**** Supplied information

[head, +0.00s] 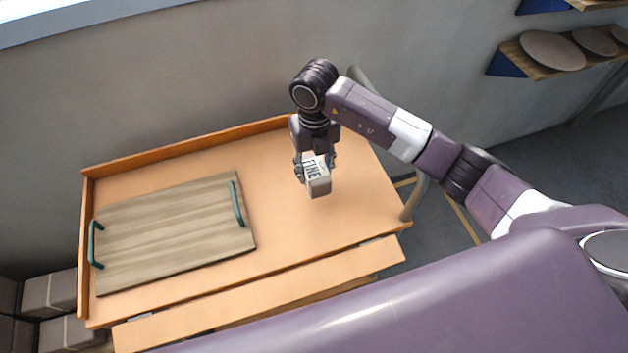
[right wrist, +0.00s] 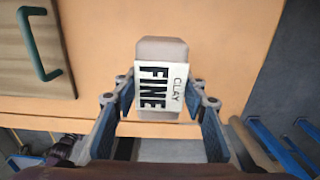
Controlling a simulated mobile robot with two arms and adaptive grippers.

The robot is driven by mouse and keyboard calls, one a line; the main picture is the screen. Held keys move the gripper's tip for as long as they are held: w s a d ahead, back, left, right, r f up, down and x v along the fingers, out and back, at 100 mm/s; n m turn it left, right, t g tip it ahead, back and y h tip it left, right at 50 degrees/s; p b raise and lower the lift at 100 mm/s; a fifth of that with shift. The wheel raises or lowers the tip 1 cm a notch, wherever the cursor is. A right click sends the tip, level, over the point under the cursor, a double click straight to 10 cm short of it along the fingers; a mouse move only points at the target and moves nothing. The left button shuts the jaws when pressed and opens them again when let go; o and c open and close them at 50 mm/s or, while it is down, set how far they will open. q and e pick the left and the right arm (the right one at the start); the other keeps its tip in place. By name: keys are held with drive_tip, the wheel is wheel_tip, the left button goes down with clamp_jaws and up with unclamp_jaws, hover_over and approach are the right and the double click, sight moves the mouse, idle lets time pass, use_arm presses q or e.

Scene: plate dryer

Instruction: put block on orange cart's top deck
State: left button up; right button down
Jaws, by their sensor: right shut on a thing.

********

### Stated task
Without the pictures, copy the material exactly as given.

### The solution
[head, +0.00s] 
[right wrist, +0.00s] 
Controlling a simulated mobile robot with two arms and adaptive grippers.

The robot is driven by mouse and keyboard calls, one a line; the main picture is the screen. Held keys move the gripper's tip for as long as they are held: w s a d ahead, back, left, right, r f up, down and x v along the fingers, out and back, at 100 mm/s; n m turn it left, right, t g tip it ahead, back and y h tip it left, right at 50 degrees/s; p b raise and lower the lift at 100 mm/s; a fifth of that with shift. The wheel raises or lowers the tip 1 cm a notch, wherever the cursor is. A right click sends the tip, level, over the point under the cursor, a double click straight to 10 cm short of it along the fingers; a mouse move only points at the target and moves nothing. The left button shuts the jaws when pressed and opens them again when let go; o and c open and close them at 50 mm/s or, while it is down, set how far they will open. q and e pick the left and the right arm (the right one at the start); the other keeps its tip in place. By name: keys are held with drive_tip, the wheel is wheel_tip, the left button goes down with clamp_jaws and up with unclamp_jaws, hover_over and approach are the right and the double click, sight moves the mouse, idle lets time pass, use_arm presses q or e.

Scene: plate dryer

Instruction: put block on orange cart's top deck
State: left button up; right button down
Jaws, by their sensor: right shut on a thing.

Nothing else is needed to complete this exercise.